Tuesday, April 17, 2007

Blacksburg or Baghdad?

The Opinionator

The New York Times editorial page says the massacre at Virginia Tech shows the need for “stronger controls over the lethal weapons that cause such wasteful carnage and such unbearable loss.” The Washington Post editorial page says the incident poses many questions, including one that suggests that the Times has it backward: “Would the university have suffered the same tragedy if Virginia law did not prohibit the carrying of guns on campus?” The Los Angeles Times editorial page thinks everyone “should remember that there are times when silence is the best response.” (Though the L.A. Times editorial also adds, “No newspaper is in a position to criticize anybody for capitalizing on tragedy or taking convenient positions.”)



At the group legal blog The Volokh Conspiracy, Eugene Volokh, a law professor at the University of California, Los Angeles, applauds those who treat tragedies as teachable moments: “Using the attention created by a tragedy to try to prevent similar tragedies strikes me as in principle an eminently proper response, a way to allow at least some good to come from the evil.”


Tufts political scientist Daniel Drezner is also sympathetic.

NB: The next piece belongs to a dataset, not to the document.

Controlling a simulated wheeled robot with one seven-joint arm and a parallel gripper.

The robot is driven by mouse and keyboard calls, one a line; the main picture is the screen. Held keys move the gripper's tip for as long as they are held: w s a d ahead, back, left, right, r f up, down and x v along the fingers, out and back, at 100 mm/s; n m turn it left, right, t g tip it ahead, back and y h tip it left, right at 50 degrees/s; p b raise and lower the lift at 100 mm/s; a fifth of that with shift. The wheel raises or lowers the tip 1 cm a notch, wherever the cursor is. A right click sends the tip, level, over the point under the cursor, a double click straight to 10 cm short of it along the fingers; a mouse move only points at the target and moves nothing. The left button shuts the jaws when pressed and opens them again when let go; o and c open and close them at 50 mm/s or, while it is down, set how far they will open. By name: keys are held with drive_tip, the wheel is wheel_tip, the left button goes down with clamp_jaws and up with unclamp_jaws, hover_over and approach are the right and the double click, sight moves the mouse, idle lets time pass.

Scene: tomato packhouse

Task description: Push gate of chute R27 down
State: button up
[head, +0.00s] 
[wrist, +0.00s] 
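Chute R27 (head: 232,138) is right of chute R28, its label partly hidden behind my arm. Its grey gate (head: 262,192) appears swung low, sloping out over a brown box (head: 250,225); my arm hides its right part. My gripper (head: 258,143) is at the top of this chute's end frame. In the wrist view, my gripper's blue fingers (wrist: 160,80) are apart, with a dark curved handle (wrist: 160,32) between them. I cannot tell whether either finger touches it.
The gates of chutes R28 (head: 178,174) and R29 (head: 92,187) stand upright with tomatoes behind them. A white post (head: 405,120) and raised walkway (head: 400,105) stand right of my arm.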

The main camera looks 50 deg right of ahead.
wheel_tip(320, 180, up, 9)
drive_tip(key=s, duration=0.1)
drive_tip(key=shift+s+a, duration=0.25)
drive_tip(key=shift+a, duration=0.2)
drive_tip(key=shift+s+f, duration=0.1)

He writes on his personal blog: “On the one hand there are first-mover advantages to framing an event in a way that privileges your preferred policies. The conundrum, of course, is that on the other hand, articulating such a frame before the facts are clear carries extraordinary risks of a) creating a backlash by pouring salt on a public wound; b) being labeled as opportunistic, and c) looking foolish as the facts become clearer.”


James Alan Fox, a professor of criminal justice at Northeastern, suggests on the op-ed page of The Los Angeles Times that spree killings are going to happen, whether there are more guns, fewer guns or the same amount of guns in our society: “These days, we know an awful lot about why these events occur. We’re beginning to understand the motivations behind events that, to many people, seem senseless. But that doesn’t mean we can prevent them. We’re not going to build fortresses out of our college campuses, nor should we.”